Problem to work on
In the listing that follows, count every line with the word "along" in it and write only the total.

Stored data
_____
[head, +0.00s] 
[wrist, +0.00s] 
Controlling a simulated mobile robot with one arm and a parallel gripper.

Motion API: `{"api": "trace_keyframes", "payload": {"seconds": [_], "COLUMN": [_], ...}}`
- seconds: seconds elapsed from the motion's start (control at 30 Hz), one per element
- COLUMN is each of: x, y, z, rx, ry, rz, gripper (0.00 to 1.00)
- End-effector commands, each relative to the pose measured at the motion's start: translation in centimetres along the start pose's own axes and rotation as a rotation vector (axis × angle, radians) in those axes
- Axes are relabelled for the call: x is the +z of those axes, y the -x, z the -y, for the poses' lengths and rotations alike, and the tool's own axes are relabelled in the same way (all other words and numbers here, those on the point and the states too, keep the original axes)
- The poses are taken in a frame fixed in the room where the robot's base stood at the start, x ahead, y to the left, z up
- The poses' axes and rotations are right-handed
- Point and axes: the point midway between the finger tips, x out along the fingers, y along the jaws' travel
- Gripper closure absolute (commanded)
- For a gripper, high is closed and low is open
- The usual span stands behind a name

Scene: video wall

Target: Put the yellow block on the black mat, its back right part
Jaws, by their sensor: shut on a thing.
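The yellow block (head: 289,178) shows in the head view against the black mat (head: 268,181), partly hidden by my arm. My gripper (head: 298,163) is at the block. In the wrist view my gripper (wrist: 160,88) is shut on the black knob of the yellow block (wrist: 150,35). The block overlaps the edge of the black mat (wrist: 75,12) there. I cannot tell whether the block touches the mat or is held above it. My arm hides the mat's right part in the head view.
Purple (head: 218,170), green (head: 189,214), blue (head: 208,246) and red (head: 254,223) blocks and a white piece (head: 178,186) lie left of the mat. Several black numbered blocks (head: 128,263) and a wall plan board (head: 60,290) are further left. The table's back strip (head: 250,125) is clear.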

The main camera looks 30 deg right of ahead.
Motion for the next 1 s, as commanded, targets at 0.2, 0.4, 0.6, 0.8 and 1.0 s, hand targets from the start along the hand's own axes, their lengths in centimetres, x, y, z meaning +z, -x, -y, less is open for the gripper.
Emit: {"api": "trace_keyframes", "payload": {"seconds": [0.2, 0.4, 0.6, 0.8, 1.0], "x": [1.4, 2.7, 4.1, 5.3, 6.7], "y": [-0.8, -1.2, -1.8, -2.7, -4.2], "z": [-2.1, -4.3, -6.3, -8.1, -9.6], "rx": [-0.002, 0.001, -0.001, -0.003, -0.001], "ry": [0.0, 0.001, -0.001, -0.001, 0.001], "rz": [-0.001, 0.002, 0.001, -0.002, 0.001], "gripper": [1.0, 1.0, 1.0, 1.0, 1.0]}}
_____
Finished answer
3